In questo modo imprese o singoli lavoratori privi di formazione lavorano a prezzi più bassi delle imprese e dei lavoratori più esperti e specializzati, offrendo prestazioni di qualità inferiore e soprattutto non adottando le norme in materia di sicurezza sul lavoro, “sia perché hanno una formazione inadeguata, sia perché, al fine di spuntare prezzi più bassi, tendono spesso a tagliare proprio le spese per la sicurezza”.
I falsi autonomi
A loro è legata una condizione di “lavoro grigio” molto aumentata negli ultimi anni: centinaia di migliaia di artigiani (non solo edili) che nei fatti svolgono lavoro dipendente ma vengono pagati come professionisti con partita IVA. Senza obbligo di contributi, tutele, diritti. Con apparenti vantaggi economici immediati per entrambe le parti: per il datore di lavoro, che può godere di una elevatissima flessibilità di organico – nessuno da licenziare, nessun problema di permessi o malattie – a prezzi complessivamente vantaggiosi. E per il lavoratore, che rinuncia a qualunque diritto o tutela ma incassa, quando riesce a lavorare a tempo pieno, uno stipendio anche doppio rispetto a quello che gli competerebbe se fosse un dipendente con la stessa mansione. Ci sono interi cantieri edili gestiti da squadre di autonomi, ci sono officine con un autonomo per ogni tornio, ci sono studi tecnici con autonomi che disegnano progetti al CAD seduti allo stesso pc 10 ore al giorno.
Che cosa fare
Qualcosa comunque sembra si stia muovendo. Già nel 2008 si era parlato della cosiddetta “patente a punti”, prevista dall’articolo 27 del DLgs. 81/08 come “Sistema di qualificazione delle imprese e dei lavoratori autonomi”, ma finora priva dei necessari decreti applicativi. Nell’ottobre scorso è stato presentato al ministero del Lavoro un “Avviso Comune” firmato dalle principali associazioni datoriali e sindacali che operano nel settore edile, che propone una bozza dettagliata di decreto applicativo per l’istituzione della patente a punti in edilizia, rendendola obbligatoria per autonomi e imprese.
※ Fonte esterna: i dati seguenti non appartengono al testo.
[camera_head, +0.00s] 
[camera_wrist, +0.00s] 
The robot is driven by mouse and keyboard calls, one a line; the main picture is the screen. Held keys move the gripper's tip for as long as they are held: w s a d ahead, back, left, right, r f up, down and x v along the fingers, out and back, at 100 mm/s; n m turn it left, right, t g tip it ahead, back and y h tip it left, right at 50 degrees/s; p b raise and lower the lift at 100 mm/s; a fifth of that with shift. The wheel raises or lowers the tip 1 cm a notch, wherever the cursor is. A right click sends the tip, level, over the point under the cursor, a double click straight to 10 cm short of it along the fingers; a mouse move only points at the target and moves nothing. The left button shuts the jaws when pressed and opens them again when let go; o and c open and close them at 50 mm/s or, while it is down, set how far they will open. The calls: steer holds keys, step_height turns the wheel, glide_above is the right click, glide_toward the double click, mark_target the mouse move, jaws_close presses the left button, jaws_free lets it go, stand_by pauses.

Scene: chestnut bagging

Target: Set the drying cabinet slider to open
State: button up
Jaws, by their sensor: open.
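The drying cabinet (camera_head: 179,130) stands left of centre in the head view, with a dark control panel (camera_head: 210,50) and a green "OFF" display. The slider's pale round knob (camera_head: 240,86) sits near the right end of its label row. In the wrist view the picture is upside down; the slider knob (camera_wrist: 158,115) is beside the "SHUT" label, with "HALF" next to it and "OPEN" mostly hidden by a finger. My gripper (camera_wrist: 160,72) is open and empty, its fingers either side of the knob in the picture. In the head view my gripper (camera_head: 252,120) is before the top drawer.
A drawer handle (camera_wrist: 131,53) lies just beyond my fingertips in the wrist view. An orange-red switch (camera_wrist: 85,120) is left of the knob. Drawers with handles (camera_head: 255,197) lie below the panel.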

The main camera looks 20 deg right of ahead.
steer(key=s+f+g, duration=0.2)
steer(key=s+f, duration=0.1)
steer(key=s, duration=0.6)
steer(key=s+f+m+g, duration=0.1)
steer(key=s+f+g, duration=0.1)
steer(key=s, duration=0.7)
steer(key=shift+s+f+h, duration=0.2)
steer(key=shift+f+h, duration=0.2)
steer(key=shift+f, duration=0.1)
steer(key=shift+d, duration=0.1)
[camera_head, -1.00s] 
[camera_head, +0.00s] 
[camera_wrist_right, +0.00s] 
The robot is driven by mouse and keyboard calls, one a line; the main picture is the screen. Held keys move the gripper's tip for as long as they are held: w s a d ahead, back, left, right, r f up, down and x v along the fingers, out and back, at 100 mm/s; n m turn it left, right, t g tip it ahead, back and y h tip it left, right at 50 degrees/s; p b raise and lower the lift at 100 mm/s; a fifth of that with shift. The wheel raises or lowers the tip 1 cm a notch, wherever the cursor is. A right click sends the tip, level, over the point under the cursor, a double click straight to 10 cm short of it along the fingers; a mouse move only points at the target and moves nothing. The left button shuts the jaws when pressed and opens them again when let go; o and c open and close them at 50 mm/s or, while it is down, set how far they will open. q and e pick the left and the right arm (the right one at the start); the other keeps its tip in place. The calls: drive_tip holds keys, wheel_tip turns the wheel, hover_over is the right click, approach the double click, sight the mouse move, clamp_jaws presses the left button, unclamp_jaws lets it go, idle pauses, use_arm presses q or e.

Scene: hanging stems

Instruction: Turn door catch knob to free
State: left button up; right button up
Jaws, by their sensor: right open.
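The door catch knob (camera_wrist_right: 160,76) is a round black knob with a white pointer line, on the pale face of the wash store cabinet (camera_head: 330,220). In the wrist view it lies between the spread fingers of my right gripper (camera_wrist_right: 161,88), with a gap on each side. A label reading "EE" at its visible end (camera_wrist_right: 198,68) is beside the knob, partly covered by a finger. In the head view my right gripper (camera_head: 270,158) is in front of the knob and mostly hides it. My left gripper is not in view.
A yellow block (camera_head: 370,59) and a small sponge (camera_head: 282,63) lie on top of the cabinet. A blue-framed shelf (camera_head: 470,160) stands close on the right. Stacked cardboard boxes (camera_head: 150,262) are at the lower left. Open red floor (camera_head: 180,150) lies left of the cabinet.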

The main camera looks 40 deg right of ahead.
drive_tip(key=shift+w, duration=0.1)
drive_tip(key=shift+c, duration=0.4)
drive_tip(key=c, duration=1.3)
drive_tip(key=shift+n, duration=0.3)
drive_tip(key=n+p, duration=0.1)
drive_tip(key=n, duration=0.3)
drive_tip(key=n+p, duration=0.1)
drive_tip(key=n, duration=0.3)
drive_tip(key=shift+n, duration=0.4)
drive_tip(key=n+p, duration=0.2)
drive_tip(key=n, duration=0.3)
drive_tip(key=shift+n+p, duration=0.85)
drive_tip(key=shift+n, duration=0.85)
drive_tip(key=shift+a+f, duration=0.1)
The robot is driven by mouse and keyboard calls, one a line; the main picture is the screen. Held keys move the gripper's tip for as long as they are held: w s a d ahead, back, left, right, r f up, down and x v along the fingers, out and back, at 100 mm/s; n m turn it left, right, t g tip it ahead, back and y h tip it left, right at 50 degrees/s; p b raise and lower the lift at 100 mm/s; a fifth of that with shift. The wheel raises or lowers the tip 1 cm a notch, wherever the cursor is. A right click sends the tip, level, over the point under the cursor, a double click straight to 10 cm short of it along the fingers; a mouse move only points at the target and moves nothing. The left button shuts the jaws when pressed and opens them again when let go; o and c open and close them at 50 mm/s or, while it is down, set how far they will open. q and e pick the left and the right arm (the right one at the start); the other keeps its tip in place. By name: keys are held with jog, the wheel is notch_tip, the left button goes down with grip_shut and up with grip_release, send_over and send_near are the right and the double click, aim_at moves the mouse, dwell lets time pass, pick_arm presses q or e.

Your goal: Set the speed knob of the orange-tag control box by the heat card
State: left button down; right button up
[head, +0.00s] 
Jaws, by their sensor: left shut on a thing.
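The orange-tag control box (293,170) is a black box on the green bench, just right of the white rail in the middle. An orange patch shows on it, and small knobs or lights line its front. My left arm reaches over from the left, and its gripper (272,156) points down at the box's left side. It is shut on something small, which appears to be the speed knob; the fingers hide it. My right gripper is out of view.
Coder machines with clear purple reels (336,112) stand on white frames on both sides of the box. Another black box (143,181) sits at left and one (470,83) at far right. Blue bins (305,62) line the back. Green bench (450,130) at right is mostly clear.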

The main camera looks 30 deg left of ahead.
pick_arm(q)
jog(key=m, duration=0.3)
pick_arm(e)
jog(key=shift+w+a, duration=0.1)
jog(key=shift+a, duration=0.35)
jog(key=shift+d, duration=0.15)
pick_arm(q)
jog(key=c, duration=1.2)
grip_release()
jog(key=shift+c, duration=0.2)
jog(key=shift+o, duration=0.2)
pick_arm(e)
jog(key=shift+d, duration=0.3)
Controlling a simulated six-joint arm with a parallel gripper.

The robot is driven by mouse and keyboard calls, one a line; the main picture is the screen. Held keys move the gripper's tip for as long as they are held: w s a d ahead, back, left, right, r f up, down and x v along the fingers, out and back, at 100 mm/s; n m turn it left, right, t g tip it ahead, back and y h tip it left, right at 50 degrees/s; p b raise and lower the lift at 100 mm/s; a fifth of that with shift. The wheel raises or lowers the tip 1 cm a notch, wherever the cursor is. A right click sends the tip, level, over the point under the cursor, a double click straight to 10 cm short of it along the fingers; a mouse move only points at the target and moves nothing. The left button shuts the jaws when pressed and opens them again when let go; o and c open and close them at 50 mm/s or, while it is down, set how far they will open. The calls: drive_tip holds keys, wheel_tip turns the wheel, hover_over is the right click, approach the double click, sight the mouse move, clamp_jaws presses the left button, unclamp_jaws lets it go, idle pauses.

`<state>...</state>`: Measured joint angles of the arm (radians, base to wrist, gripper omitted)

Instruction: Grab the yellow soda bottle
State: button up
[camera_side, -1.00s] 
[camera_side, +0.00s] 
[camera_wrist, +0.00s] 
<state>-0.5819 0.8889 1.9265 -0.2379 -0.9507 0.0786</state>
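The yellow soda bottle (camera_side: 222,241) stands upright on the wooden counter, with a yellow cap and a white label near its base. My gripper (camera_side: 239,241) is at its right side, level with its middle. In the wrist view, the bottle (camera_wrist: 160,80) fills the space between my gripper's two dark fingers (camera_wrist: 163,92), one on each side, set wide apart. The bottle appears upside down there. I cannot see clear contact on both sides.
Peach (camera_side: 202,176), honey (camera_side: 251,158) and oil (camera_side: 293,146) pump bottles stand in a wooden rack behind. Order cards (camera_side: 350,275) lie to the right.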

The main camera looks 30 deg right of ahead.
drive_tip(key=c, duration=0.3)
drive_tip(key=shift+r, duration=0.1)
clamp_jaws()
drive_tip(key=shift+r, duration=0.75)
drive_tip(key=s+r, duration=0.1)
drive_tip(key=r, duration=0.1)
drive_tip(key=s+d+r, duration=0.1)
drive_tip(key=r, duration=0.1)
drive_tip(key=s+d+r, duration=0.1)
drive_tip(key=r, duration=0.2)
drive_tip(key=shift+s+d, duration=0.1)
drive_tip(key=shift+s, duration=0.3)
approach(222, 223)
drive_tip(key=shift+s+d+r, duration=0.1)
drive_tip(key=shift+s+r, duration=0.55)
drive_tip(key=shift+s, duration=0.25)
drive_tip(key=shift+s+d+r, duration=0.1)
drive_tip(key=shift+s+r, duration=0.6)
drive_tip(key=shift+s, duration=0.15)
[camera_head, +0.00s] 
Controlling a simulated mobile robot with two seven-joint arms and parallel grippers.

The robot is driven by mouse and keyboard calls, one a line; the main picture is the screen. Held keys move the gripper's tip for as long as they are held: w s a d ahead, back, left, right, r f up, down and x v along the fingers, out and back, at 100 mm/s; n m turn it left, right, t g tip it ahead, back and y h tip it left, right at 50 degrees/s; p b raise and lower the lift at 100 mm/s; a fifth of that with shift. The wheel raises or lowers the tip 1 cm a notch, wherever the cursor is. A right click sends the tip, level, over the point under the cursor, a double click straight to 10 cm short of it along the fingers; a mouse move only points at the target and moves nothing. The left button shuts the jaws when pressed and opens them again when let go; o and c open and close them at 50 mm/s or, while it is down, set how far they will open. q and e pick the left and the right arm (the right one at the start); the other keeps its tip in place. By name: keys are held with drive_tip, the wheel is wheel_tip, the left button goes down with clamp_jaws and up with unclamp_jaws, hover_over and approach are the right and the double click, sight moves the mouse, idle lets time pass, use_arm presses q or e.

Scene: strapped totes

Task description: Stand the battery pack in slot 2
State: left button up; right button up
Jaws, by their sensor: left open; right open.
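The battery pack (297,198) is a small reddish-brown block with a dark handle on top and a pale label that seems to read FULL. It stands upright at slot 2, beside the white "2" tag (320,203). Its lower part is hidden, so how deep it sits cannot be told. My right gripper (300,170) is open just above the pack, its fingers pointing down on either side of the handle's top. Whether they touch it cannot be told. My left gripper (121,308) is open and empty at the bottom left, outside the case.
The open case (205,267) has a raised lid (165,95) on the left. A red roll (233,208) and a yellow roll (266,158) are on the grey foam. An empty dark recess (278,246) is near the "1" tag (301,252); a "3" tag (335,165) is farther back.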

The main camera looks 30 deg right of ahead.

È un documento orientativo, non cogente, ma esprime un indirizzo chiaro in merito ai diversi aspetti legati alla qualificazione delle imprese (la presenza di un responsabile tecnico con formazione adeguata, la capacità tecnico finanziaria dell’impresa) e ai criteri di calcolo, assegnazione e revoca dei punti, in maniera analoga, anche se più complessa, a quanto accade con la patente di guida dal 2003. È un discreto punto di partenza, con alcuni aspetti da rivedere e con un chiaro punto debole: non è stato firmato dai settori edilizia di CNA, Confartigianato e Casartigiani, ovvero le organizzazioni più rappresentative dei lavoratori autonomi.